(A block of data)

┄┄┄┄┄┄┄┄┄┄

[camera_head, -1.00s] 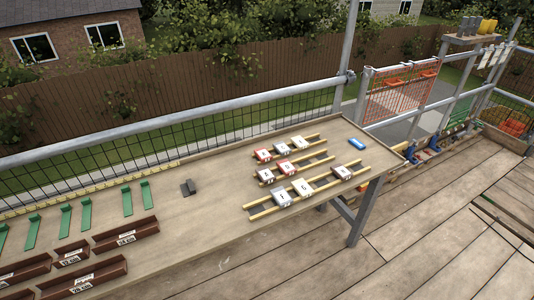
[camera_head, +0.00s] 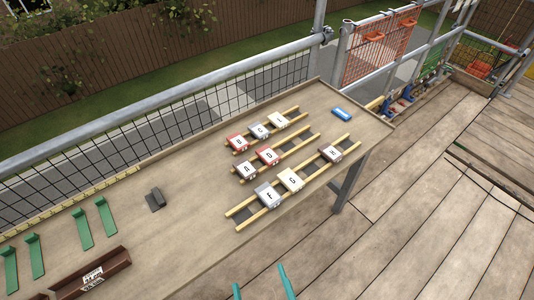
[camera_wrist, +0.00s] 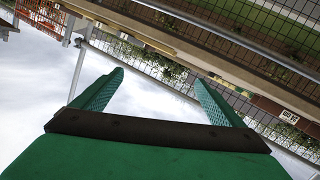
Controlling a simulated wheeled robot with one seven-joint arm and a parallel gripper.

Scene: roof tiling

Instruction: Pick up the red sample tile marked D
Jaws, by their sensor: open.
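The red sample tile marked D (camera_head: 267,156) sits on the middle pair of wooden battens on the workbench, to the right of the tile marked A (camera_head: 246,170). Its letter is small but looks like a D. My gripper (camera_head: 262,285) shows as two green fingertips at the bottom edge of the head view, beyond the bench's near edge and well short of the tile. In the wrist view my gripper (camera_wrist: 159,80) is open, with nothing between its fingers. The tile is not in the wrist view.
Another red tile (camera_head: 237,142) stands in the back row beside a grey tile (camera_head: 259,131) and a cream tile (camera_head: 278,121). The front row holds tiles F (camera_head: 267,195), G (camera_head: 291,180) and one farther right (camera_head: 331,153). A blue object (camera_head: 342,113) and a dark block (camera_head: 155,199) lie on the bench.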

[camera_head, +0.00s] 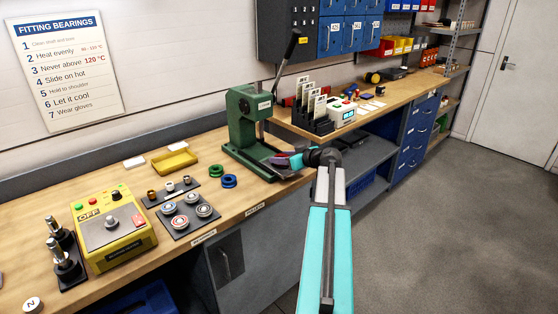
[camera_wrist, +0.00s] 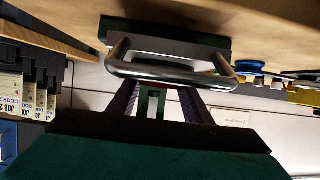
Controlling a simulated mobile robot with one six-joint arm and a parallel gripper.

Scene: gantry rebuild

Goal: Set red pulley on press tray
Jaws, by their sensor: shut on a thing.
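The green arbor press (camera_head: 245,125) stands on the bench with its base toward the bench's front edge. My gripper (camera_head: 287,161) is low at the right side of that base. In the wrist view my gripper (camera_wrist: 158,92) points toward a grey metal plate with a rounded bar at its edge (camera_wrist: 170,68), which looks like the press tray. The fingers are shut on the red pulley, of which only a thin red sliver (camera_wrist: 186,88) shows between them; the rest is hidden. I cannot tell whether it touches the tray.
A blue pulley (camera_head: 229,181) and a green pulley (camera_head: 227,170) lie left of the press. Farther left are a bearing mat (camera_head: 190,228), a yellow tray (camera_head: 175,161) and a yellow heater box (camera_head: 117,240). A black card rack (camera_head: 312,122) stands right of the press.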

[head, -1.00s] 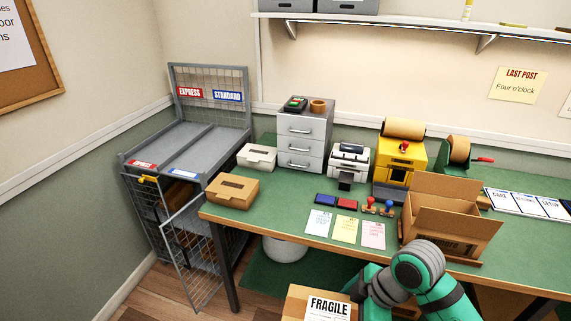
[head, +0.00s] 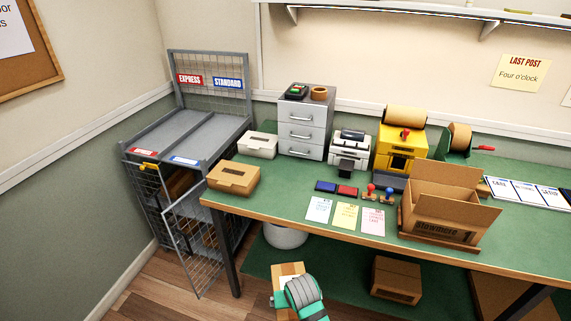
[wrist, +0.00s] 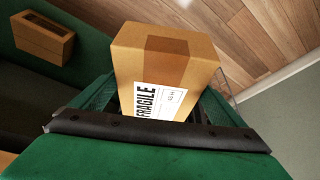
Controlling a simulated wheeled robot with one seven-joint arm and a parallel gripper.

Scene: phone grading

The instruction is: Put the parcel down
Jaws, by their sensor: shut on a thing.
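The parcel is a brown cardboard box (wrist: 160,55) with a tape strip and a white FRAGILE label. In the wrist view it sits between the green fingers of my gripper (wrist: 155,100), which is shut on it. In the head view only part of the parcel (head: 288,270) shows at the bottom, beyond my green and grey arm, in front of the table and below its top. My arm hides the rest. I cannot tell whether the parcel touches anything below.
A grey rack (head: 185,138) with EXPRESS and STANDARD signs stands left, its mesh door (head: 192,240) hanging open. The green table (head: 290,222) carries an open carton (head: 440,232) and stamps. A brown box (head: 396,280) lies on the green surface beneath. Wooden floor (head: 180,295) is clear at lower left.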

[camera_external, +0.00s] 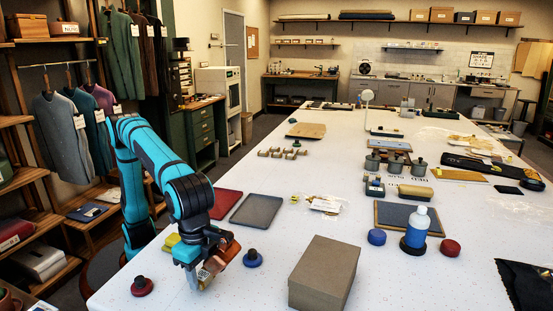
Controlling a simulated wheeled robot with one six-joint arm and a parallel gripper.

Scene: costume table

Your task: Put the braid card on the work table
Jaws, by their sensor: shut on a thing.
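My gripper (205,275) is low over the near left part of the white work table (250,290). It is shut on a small tan and brown flat piece (216,262), which looks like the braid card. The piece is tilted and partly hidden by the fingers. I cannot tell whether its lower edge touches the table.
A red knobbed disc (142,287) and a blue one (253,259) stand on either side of my gripper. A yellow block (172,241) lies behind it. A large brown box (324,272) stands to the right. Red and grey mats (257,209) lie beyond.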

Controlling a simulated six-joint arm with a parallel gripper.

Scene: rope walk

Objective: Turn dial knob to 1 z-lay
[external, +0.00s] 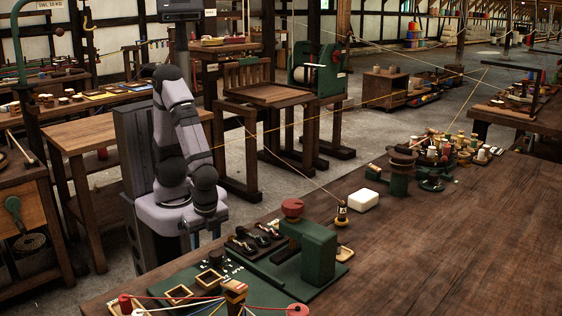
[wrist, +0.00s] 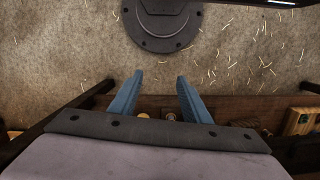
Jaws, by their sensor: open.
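A red knob (external: 292,207) sits on top of a green machine housing (external: 318,250) near the front of the large wooden table in the external view. It looks like the dial knob, but its markings are too small to read. My gripper (wrist: 160,76) shows in the wrist view with two blue fingers spread apart and nothing between them. It points down over the floor and a dark wooden edge, away from the knob. In the external view my arm is folded left of the table, and my fingers cannot be made out. The knob is not in the wrist view.
Coloured cords (external: 190,298) run along the front edge. A white block (external: 364,200) and a cluster of spools (external: 445,150) stand farther back. The table's right side is clear.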

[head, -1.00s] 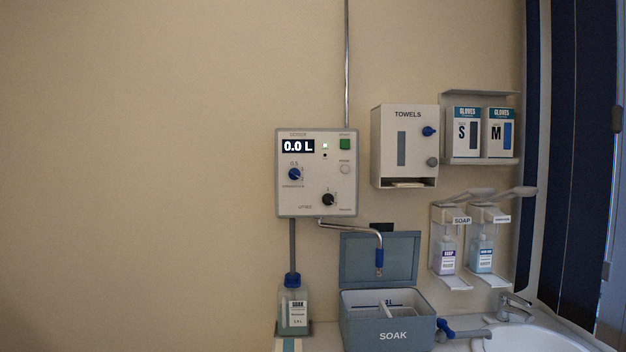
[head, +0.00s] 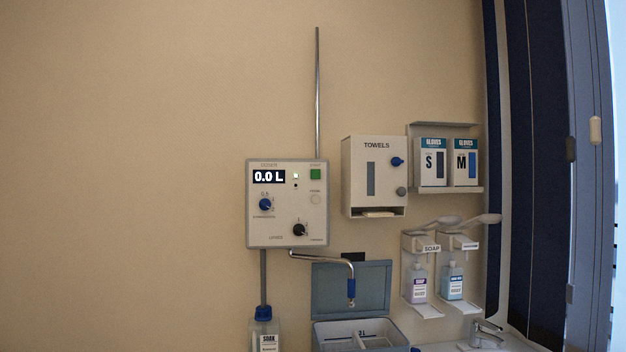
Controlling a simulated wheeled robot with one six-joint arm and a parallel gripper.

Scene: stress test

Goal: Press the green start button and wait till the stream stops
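The doser panel (head: 287,232) is a pale box on the wall with a black display (head: 268,177) reading 0.0 L. The green start button (head: 316,175) is at its upper right, with a small pale lamp to its left. A blue knob (head: 265,204) and a black knob (head: 299,230) sit lower on the panel. A metal spout with a blue tip (head: 351,288) hangs over the open blue-grey soak box (head: 362,327). No stream shows from the spout. My gripper is not in view.
A soak bottle (head: 264,335) stands below the panel. A towel dispenser (head: 375,200), glove boxes (head: 448,162) and soap dispensers (head: 436,275) hang to the right. A tap (head: 486,334) is at lower right. The wall left of the panel is bare.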

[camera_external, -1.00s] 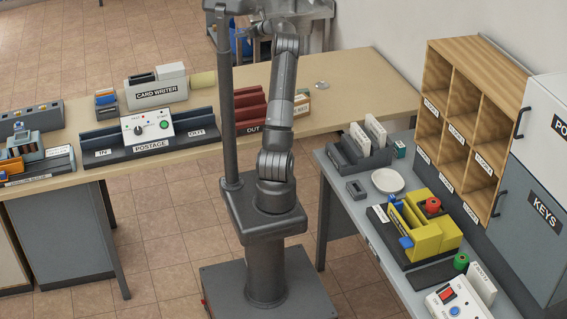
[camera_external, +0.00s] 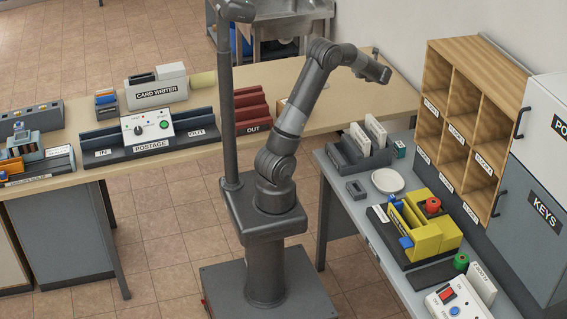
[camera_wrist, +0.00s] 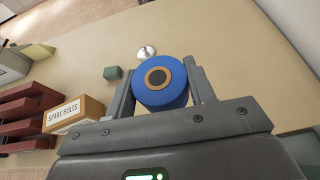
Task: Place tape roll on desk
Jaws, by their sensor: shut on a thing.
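A blue tape roll (camera_wrist: 160,82) with a tan core is held between the two fingers of my gripper (camera_wrist: 160,90) in the wrist view. My gripper is shut on it. In the external view my gripper (camera_external: 382,74) is over the far right part of the beige desk (camera_external: 345,112), and the roll cannot be made out there. The desk top also fills much of the wrist view (camera_wrist: 235,75). The roll appears above the desk, but its height is hard to tell.
A box labelled as spare rolls (camera_wrist: 75,115), red trays (camera_wrist: 30,105), a small green block (camera_wrist: 113,73) and a shiny round object (camera_wrist: 146,52) are on the desk. Its right part is bare. A grey side table (camera_external: 355,207) stands to the right, beside wooden pigeonholes (camera_external: 465,125).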

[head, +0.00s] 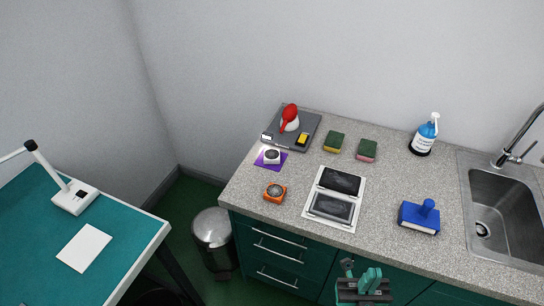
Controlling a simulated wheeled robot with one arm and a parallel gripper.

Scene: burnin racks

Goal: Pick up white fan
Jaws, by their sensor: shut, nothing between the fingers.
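The white fan (272,155) is a small white square block with a dark round face. It rests on a purple square mat (262,161) near the left end of the grey speckled counter. My gripper (364,280), dark with green parts, is at the bottom of the view, to the right of the fan and in front of the counter's front edge. It is shut and empty, well apart from the fan.
An orange fan (275,192) sits just in front of the white one. A grey scale-like device (309,124) with a red-and-white object is behind it. A framed dark panel (340,182), sponges (334,141), a blue brush-like block (419,217) and a sink (503,202) lie rightward.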

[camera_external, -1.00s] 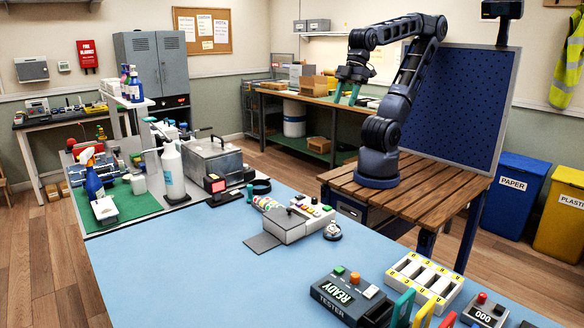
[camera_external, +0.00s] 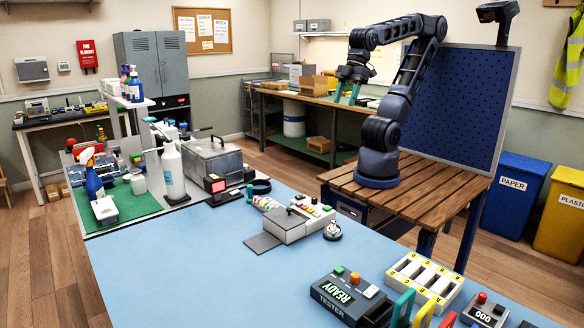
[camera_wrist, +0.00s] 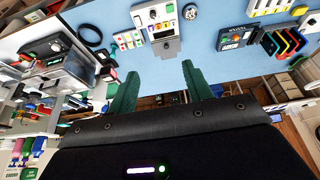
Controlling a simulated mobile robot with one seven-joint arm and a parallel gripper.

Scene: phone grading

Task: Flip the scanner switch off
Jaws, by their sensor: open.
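A pale box with coloured buttons and a dark lever (camera_external: 305,222) sits on the blue table, a grey plate (camera_external: 262,242) at its front. It also shows at the top of the wrist view (camera_wrist: 152,14). It may be the scanner, but no label is readable and I cannot tell which part is its switch. My gripper (camera_external: 346,93) is raised high over the far side, well apart from the table. In the wrist view, its green fingers (camera_wrist: 160,82) are spread with nothing between them.
The tester (camera_external: 345,296), a white slotted tray (camera_external: 422,280) and a counter (camera_external: 485,311) crowd the table's near right. A grey lidded tank (camera_external: 214,158) and a white bottle (camera_external: 172,170) stand at the left. The table's near-left surface (camera_external: 180,265) is clear.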

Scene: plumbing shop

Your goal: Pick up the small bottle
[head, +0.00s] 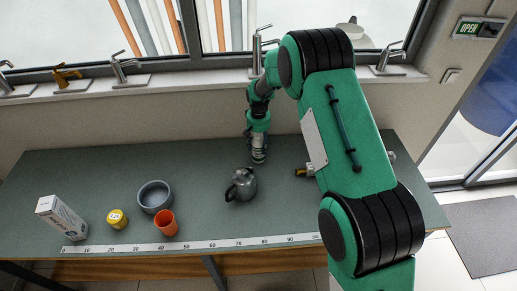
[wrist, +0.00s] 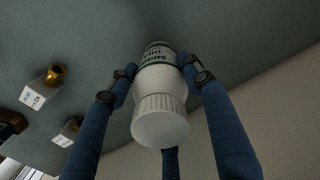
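The small bottle (wrist: 158,85) is white with a ribbed white cap and a green-lettered label. In the wrist view it stands between my gripper's dark blue fingers, cap toward the camera. My gripper (wrist: 159,66) has its fingertips close against both sides of the bottle's body, and it looks shut on it. A third finger shows partly behind the cap. In the head view my gripper (head: 259,155) points down at the back of the green table, and the bottle is mostly hidden there. I cannot tell whether the bottle's base touches the table.
A grey metal pot (head: 242,186) stands just in front of my gripper. A brass fitting (head: 301,172) lies to the right. An orange cup (head: 166,224), grey bowl (head: 154,194), yellow-lidded jar (head: 117,219) and white box (head: 62,217) stand at left. Faucets line the sill behind.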

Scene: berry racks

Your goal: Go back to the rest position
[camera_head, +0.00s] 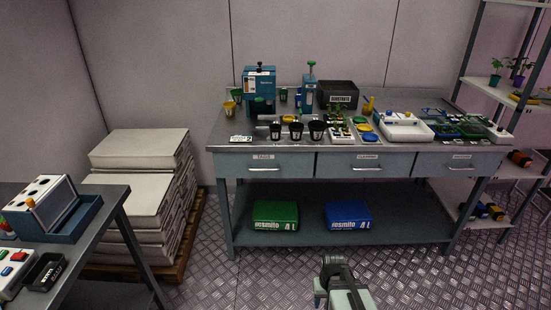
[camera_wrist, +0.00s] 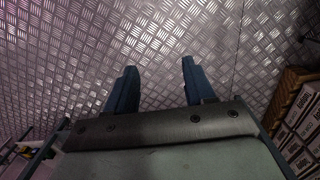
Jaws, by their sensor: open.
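My gripper (camera_wrist: 157,82) shows in the wrist view with its two dark blue fingers spread apart. Nothing is between them, and the metal checker-plate floor (camera_wrist: 160,35) lies below. In the head view part of my arm shows at the bottom centre, in front of the workbench (camera_head: 345,200). My fingertips cannot be made out there. The arm is apart from the bench and holds nothing that I can see.
Stacked sacks (camera_head: 135,200) stand left, a plant rack (camera_head: 500,95) right. Open floor lies before the bench.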

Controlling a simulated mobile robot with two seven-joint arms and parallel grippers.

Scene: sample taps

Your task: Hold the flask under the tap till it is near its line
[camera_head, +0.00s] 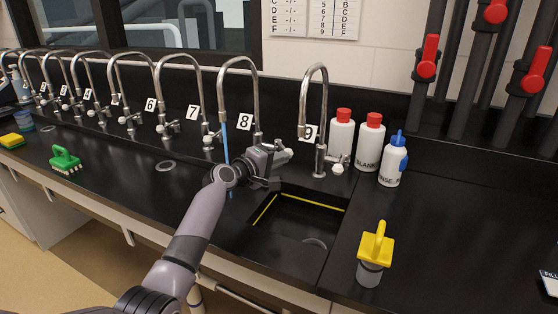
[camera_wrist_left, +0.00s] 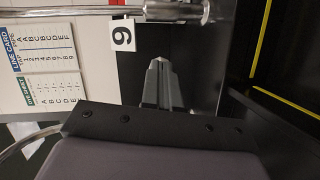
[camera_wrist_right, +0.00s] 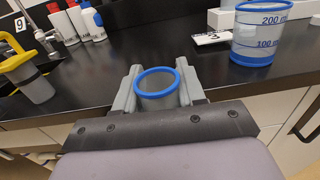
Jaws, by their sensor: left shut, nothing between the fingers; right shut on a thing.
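The flask (camera_wrist_right: 158,94), a grey see-through cup with a blue rim, is between the fingers of my right gripper (camera_wrist_right: 157,88) in the right wrist view. My right gripper is shut on it; its line and contents cannot be made out. The flask is not in the head view. Tap 8 (camera_head: 255,95) is a curved metal tap with a blue stream (camera_head: 225,140) falling from its spout. My left gripper (camera_head: 281,156) is shut and empty beside the base of tap 8; its closed fingers (camera_wrist_left: 162,85) also show in the left wrist view. Tap 9 (camera_head: 315,95) stands to the right.
A sunken sink (camera_head: 296,225) with yellow edge lines lies below tap 9. A yellow-handled grey cup (camera_head: 374,255) and several red- or blue-capped bottles (camera_head: 370,142) stand on the black counter. A marked beaker (camera_wrist_right: 257,35) is right of the held flask. More numbered taps line the left.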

┄┄┄┄┄┄┄┄┄┄

:: INSTRUCTIONS FOR THE TASK ::
Review the material and copy each line in which the word "racks" appears.

:: WRITTEN ANSWER ::
Scene: burnin racks
Scene: berry racks

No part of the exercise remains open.